Led by gains at streaming services, Universal Music Group’s revenues rose 3.1 percent, to €2.3 billion, in the first half of the year. Without taking into account changes in foreign currency exchange, revenues were up 15.4 percent.
Through June 30, UMG’s income from operations was €179 million, up 8.5 percent at constant currency and up 12.5 percent on an actual basis. Earnings before interest, taxes and amortization (EBITA) was €171, up 6.7 percent at constant currency and up 11.9 percent on an actual basis.
Recorded music revenues grew 3.6 percent at constant currency and perimeter with the help of the recognition of an undisclosed amount of settlement income. The settlement income is a portion of UMG’s share of the $210 million settlement won by record labels from SiriusXM Radio regarding performances of pre-1972 recordings, according to a UMG source.
The recorded music division posted a 34 percent gain in revenues from subscription and streaming services in the first half of the year. Digital download sales declined 5 percent.
Driven by gains in streaming and subscription revenues, Universal’s music publishing revenues grew 2.7 percent at constant currency and perimeter. Merchandising and other revenues grew by 3.2 percent.
UMG had a mixed second quarter, however. Revenues increased 4.3 percent at constant currency to €1.2 billion, while EBITA fell 11.5 percent at constant currency to €89. Its competitors had similar results. In the second quarter, Warner Music Group’s revenue was down 1 percent and Sony Music’s revenue declined 3 percent at constant currency.
Vivendi’s revenue rose 8.3 percent to €5.1 billion but just 2.4 percent at constant currency and perimeter. Income from operations declined 1.4 percent, or 3.1 percent at constant currency and perimeter. Earnings before interest, taxes and amortization (EBITDA) increased 13.4 percent, or 11.2 percent at constant currency and perimeter.
UMG’s parent company wants to become a pure-play media company focused around UMG and the Canal+ Group, the French film and television studio and distributor. Vivendi is also making a harder push into digital and new markets. It acquired a 90 percent stake in YouTube competitor Dailymotion and operates a group of entrepreneurial companies under the Vivendi Village umbrella.
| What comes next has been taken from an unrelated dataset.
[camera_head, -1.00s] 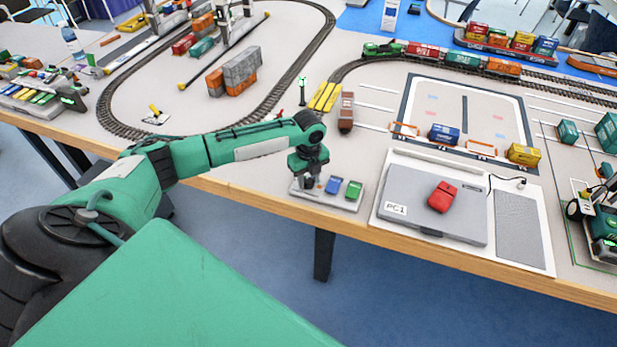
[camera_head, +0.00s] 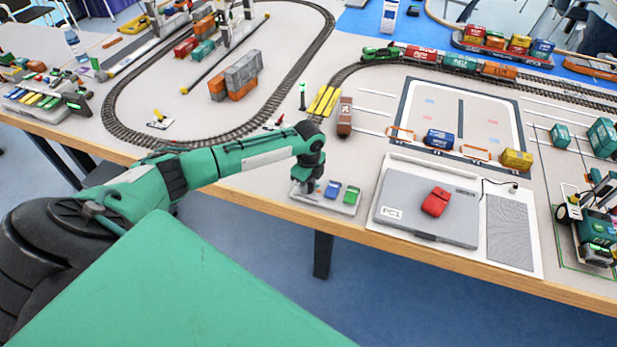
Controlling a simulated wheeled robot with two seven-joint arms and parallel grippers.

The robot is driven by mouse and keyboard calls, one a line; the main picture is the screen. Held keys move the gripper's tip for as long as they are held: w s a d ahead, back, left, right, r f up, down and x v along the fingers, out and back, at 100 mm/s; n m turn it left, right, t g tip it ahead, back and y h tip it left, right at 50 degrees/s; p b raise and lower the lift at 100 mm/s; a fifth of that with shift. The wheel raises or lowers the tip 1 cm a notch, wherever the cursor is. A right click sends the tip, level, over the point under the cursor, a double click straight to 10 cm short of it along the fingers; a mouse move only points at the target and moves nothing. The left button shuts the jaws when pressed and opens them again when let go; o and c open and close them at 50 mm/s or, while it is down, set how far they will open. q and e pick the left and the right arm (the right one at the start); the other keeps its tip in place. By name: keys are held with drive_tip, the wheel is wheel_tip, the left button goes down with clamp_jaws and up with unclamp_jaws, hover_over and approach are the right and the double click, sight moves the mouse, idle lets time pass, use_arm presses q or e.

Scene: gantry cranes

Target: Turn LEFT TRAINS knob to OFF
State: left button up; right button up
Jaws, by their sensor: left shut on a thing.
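A small light grey control box (camera_head: 345,208) sits at the table's front edge, with a blue button (camera_head: 333,189) and a green button (camera_head: 351,194) on top. My left gripper (camera_head: 304,188) points down onto the left end of this box. It is shut on the knob there, which the fingers hide. The knob's label and its pointing direction cannot be read. My right gripper is not in view.
A model rail loop (camera_head: 275,105) fills the back left.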

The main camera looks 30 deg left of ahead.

At the same time, Vivendi is getting out of the telecommunications business. Earlier this year the company sold Brazilian telecom GVT and divested its remaining 20 percent stake in French telecoms group Numericable-SFR. Last year it sold its controlling share in Morocco-based Maroc Telecom. With the cash raised from those sales, Vivendi hopes to buy the controlling share in the Canal+ Group from SECP.